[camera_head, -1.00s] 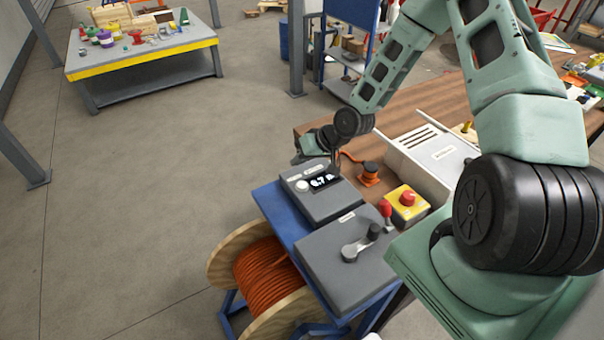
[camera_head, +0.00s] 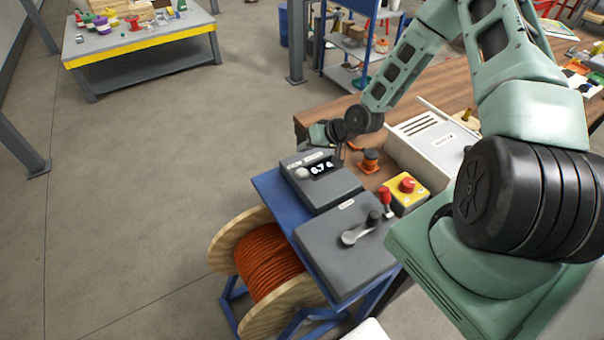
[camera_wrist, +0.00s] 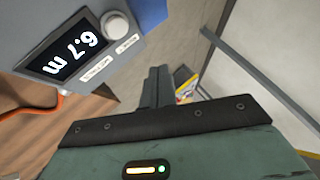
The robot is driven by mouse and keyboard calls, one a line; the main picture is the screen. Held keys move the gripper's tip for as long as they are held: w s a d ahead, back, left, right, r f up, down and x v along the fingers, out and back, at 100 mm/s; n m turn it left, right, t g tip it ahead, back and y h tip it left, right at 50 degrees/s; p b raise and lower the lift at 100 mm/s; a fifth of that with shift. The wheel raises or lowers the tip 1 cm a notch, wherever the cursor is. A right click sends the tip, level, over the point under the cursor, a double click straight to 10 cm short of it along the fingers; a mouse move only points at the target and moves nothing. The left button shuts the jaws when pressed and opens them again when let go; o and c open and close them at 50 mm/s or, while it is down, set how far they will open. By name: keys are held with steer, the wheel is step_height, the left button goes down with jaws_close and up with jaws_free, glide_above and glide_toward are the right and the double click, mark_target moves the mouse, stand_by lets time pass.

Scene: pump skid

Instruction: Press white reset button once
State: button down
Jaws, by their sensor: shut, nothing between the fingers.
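The white reset button (camera_head: 302,173) is a round knob on the grey display box (camera_head: 338,194), left of a dark screen (camera_head: 321,168) with white digits. My gripper (camera_head: 338,146) is just behind the box's far edge in the head view. In the wrist view my gripper's fingers (camera_wrist: 157,73) are together with nothing between them. They are apart from the button, to its lower right in that view.
A second grey box with a crank handle (camera_head: 362,230) stands in front. A red lever (camera_head: 384,196) and a yellow box with a red button (camera_head: 407,186) are at its right. A cable reel (camera_head: 265,262) stands below left. Open floor lies left.

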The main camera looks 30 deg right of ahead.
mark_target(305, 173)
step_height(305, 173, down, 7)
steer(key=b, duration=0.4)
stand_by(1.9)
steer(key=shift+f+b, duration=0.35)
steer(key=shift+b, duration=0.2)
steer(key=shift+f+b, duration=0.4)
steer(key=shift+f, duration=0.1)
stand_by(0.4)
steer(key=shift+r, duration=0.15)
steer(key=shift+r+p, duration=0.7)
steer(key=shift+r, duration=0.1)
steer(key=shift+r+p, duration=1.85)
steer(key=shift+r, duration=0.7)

###

YOUR OBJECTIVE: Only the lines from the one containing "State: button down" to the end of the listing belong in the output, each reproduced exactly.

TASK OUTPUT:
State: button down
Jaws, by their sensor: shut, nothing between the fingers.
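The white reset button (camera_head: 302,173) is a round knob on the grey display box (camera_head: 338,194), left of a dark screen (camera_head: 321,168) with white digits. My gripper (camera_head: 338,146) is just behind the box's far edge in the head view. In the wrist view my gripper's fingers (camera_wrist: 157,73) are together with nothing between them. They are apart from the button, to its lower right in that view.
A second grey box with a crank handle (camera_head: 362,230) stands in front. A red lever (camera_head: 384,196) and a yellow box with a red button (camera_head: 407,186) are at its right. A cable reel (camera_head: 265,262) stands below left. Open floor lies left.

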The main camera looks 30 deg right of ahead.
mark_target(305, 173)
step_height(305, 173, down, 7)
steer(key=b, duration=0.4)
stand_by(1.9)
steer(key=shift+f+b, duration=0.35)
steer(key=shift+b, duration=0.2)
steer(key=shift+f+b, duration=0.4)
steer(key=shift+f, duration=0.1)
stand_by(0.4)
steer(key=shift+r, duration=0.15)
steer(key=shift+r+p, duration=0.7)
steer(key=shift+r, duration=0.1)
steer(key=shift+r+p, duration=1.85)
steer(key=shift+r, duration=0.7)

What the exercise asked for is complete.